O ator é um eterno apaixonado pela possibilidade de ser sem se importar. Ali podemos tudo e podemos quando queremos. A personagem, mais do que um trabalho, é uma saída. Uma saída para a própria vida. Uma saída que carrega em si todo o universo e toda descrença. Todo ardor e toda insistência. Eis novamente o ator em busca do nada.
Através desse exercício, mantemo-nos vivos, na busca diária por dar voz a uma alma esquecida pelas prateleiras empoeiradas da vida. Cada persona cênica é uma rua de mão única a caminho da eternidade e, por isso, há, por mais que se diga o contrário, a extrema dificuldade em dizer-lhes adeus.
Toda despedida dói, marca a ferro quente a alma, e insiste em manter-se vivente no cotidiano. Toda personagem nos mata aos poucos e é só em seu ventre que poderemos vencer o tempo. Eu, acostumado a não ser inteiro, tenho na tua metade meu próprio desespero e por isso mato-te agora, companheiro, sem remorso, demora ou destempero.
Esfaqueio a mim mesmo. Rasgo-me a carne por conta do ofício. Fuzilo mais um espírito para reafirmar a vida. Assassino minha própria existência em nome do progresso. Sufoco meus desejos por um trocado qualquer.
Só o amor tem hora e, sem mais delongas, é preciso estraçalhar a nossa história para que possamos dar vida a outra tão inglória e insossa.

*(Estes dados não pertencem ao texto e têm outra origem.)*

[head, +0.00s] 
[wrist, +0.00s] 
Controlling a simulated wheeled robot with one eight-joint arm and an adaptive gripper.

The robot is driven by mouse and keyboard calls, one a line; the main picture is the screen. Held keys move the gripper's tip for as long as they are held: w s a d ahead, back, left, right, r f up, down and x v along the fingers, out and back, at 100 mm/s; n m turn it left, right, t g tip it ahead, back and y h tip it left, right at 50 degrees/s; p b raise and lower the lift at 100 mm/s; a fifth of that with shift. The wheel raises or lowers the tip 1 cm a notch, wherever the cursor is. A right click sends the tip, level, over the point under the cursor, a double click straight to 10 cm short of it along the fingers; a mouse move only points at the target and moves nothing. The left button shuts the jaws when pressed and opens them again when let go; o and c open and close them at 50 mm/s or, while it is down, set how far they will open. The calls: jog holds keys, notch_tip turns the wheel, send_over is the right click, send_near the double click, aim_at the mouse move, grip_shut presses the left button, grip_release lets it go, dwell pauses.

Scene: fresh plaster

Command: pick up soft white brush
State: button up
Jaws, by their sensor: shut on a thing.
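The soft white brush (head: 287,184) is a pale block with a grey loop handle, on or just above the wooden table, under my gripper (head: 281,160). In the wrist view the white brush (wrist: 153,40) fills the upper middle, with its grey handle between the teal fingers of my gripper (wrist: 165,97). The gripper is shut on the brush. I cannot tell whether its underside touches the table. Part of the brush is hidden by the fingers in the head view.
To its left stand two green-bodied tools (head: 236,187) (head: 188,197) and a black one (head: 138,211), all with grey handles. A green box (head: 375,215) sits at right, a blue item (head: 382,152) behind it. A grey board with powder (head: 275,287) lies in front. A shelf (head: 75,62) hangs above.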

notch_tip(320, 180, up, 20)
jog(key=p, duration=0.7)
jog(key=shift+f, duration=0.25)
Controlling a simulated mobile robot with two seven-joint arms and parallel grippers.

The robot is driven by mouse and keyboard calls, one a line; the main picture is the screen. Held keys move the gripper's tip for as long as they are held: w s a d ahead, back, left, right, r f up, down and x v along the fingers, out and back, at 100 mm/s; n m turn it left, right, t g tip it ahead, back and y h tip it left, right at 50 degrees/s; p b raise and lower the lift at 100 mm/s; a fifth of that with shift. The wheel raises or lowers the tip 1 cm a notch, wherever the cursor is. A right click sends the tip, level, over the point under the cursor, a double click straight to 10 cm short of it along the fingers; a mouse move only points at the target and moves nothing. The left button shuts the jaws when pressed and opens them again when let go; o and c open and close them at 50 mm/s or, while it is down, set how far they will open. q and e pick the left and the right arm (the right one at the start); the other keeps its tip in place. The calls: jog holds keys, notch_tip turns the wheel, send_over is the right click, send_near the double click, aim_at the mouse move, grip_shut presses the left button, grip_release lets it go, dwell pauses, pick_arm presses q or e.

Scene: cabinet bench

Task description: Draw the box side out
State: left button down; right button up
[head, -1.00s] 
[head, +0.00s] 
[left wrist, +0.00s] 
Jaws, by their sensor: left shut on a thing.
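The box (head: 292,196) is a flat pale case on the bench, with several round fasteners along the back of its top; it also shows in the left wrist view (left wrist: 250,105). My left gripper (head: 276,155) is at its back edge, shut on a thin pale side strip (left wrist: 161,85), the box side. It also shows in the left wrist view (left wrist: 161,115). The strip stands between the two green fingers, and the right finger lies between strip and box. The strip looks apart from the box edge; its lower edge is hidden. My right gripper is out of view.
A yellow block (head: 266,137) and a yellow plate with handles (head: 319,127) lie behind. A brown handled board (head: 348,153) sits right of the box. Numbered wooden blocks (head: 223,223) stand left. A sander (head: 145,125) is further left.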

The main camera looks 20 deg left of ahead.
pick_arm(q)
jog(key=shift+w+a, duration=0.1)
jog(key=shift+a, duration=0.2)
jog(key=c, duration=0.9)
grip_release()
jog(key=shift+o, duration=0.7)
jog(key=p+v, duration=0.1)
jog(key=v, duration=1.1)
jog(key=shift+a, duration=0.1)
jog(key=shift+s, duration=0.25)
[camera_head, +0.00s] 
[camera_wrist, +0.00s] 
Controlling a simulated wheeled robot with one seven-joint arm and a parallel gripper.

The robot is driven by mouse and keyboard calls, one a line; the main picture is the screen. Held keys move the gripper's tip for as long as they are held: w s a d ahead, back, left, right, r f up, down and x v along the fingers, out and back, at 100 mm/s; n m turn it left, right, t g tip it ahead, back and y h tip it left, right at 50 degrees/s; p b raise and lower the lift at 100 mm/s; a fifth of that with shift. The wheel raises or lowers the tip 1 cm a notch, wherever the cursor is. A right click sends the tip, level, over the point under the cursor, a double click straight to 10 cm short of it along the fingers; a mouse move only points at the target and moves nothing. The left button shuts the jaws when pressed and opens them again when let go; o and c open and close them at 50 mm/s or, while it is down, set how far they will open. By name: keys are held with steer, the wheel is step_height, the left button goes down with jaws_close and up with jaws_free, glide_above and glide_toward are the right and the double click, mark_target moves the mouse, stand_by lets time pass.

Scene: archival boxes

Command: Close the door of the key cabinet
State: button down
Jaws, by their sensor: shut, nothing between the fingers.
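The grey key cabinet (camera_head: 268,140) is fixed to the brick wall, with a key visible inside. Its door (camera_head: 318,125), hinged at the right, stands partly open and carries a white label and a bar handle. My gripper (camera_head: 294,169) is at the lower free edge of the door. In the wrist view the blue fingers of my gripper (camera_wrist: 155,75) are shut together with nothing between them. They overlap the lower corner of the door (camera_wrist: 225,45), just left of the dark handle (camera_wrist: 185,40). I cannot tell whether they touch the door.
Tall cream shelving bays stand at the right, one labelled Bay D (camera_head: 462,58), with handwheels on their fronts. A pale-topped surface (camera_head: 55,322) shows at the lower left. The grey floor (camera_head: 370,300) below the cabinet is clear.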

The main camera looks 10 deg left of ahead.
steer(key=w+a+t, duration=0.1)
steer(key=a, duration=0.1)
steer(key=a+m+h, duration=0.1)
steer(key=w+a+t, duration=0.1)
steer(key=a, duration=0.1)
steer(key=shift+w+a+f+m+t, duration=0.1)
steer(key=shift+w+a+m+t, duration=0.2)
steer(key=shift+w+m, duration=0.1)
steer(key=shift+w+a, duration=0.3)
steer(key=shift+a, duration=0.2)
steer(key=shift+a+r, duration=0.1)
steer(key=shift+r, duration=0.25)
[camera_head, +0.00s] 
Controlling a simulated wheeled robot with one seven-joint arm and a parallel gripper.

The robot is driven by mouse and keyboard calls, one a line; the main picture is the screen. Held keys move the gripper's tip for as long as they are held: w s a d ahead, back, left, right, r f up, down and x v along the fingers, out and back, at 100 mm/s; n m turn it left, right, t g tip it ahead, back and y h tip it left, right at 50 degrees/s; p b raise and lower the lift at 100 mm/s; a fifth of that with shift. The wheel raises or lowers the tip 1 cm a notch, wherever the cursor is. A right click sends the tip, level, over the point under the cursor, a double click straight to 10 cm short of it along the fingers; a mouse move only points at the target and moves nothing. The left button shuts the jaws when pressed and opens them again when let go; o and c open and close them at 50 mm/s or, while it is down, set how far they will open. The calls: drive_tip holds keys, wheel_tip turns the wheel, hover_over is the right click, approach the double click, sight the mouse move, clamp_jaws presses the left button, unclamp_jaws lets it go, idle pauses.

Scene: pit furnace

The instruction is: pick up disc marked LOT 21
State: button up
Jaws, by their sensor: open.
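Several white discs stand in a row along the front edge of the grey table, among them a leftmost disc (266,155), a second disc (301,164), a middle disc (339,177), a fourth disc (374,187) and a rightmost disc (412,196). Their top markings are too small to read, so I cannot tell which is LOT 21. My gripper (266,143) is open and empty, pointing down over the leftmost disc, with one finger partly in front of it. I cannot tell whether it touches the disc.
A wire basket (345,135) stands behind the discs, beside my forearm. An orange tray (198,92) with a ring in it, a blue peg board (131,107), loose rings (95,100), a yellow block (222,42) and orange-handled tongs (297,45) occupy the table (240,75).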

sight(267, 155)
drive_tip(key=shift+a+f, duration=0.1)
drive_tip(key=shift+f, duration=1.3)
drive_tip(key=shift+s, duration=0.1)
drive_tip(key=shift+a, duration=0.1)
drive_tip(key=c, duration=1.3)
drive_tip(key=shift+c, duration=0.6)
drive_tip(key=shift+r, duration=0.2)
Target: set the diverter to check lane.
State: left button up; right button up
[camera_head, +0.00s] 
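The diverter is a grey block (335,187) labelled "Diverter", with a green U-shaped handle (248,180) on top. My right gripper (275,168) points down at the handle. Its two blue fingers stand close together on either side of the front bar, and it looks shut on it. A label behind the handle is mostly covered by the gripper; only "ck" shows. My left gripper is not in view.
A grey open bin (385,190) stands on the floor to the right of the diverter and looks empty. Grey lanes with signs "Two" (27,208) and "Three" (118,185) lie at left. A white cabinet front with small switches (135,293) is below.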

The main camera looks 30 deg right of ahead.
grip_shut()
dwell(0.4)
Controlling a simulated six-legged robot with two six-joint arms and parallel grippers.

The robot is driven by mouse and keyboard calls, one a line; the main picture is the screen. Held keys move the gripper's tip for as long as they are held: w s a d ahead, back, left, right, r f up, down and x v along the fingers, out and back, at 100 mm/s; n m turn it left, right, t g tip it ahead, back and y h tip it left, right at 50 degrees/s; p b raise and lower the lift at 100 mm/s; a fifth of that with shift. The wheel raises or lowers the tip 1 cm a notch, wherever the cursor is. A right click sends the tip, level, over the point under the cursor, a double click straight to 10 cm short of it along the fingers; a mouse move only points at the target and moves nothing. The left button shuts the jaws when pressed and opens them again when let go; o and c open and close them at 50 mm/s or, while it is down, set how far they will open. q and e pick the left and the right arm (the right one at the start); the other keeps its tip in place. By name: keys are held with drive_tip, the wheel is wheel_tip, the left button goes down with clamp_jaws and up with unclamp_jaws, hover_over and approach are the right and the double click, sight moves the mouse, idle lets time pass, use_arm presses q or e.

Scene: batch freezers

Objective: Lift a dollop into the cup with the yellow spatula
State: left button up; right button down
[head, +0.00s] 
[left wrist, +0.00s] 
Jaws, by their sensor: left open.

Mastiguei, enfim, um pedaço de mim e o gosto, pasmem, tem aroma e textura desconhecidos. Tornei-me, aos pedaços, um exilado em meu próprio espírito.
Vivo nesse estado somente em nossa gasta memória. Sei que todo choro tem hora, mas agora, e só agora mesmo, chora comigo pela última vez. Tem como? Me devora outra vez!